Many Aussie punters enjoy playing their own game within a game, so to speak, especially during long sessions at the table. This allows the solo grinder to remain focused on the pattern of his/her specific system, rather than getting sidetracked by individual results and the many other distractions of the casino floor. And that means, in the long run, a better chance of walking away with a profit.

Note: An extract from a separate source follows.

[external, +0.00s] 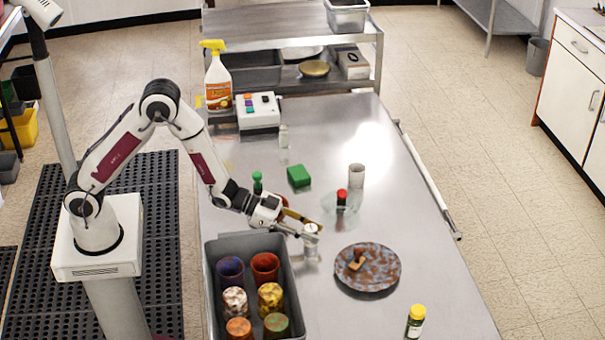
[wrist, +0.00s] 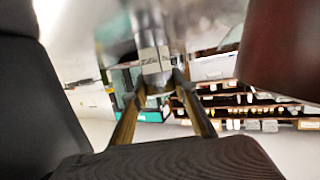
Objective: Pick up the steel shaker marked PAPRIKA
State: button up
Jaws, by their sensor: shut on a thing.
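A steel shaker (external: 312,241) stands upright at my gripper, right of the grey bin, on or just above the steel table. My gripper (external: 315,233) is shut on the shaker, its fingers on either side of it. In the wrist view the shaker (wrist: 150,35) is between the two fingertips (wrist: 158,82). A pale label (wrist: 154,60) faces the camera there, but its marking is too blurred to read. I cannot tell whether the base of the shaker touches the table.
A grey bin (external: 212,285) with several patterned cups is left of the shaker. A mottled plate (external: 385,278) is at right. A red-capped bottle (external: 341,198), a white cup (external: 356,176) and a green block (external: 299,176) are behind. A yellow-capped jar (external: 416,322) is in front.

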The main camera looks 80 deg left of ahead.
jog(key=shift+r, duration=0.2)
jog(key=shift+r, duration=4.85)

But using roulette strategy doesn’t always have to be about money, per se. It can even be a social thing. For instance, if you have a few friends who are game, you could all play a cancellation system where the first one to cross off all the numbers wins a sidebet amongst yourselves – kind of like roulette meets bingo. This kind of side-game only adds to thrill – and the potential profits – to be made at the roulette table.
The Monte Carlo effect
There is a certain prestige about roulette – European and French roulette, in particular – that you don’t really get with other popular casino games. For some reason, it just seems classier than the rest. The roulette wheel is a very sexy object; it oozes history and old-school artisanal charm, and conjures images of the palatial grandeur of the Monte Carlo Casino.
Sometimes when you dress up and hit the roulette tables in a nice brick-and-mortar casino, it just makes you feel a little bit glamorous. The beautifully crafted wheel, the well-dressed croupiers, the drinks brought right to your table – you might as well be James Bond, right? You don’t quite get that same feeling of luxury when you play the pokies, to be sure.
The thrill of success
There is one factor above all that makes roulette and many other casino games so alluring: that feeling you get when you hit the big one. There is simply no substitute for the euphoria that washes over you when you win a big fat stack of cash. And then there are those extra special moments – like that gut instinct wager just before the dealer called no more bets, or that last hundred bucks that suddenly turning into $3,500. These are memories that last a lifetime, and that’s why we will flock to Australian casinos to play roulette for many years to come.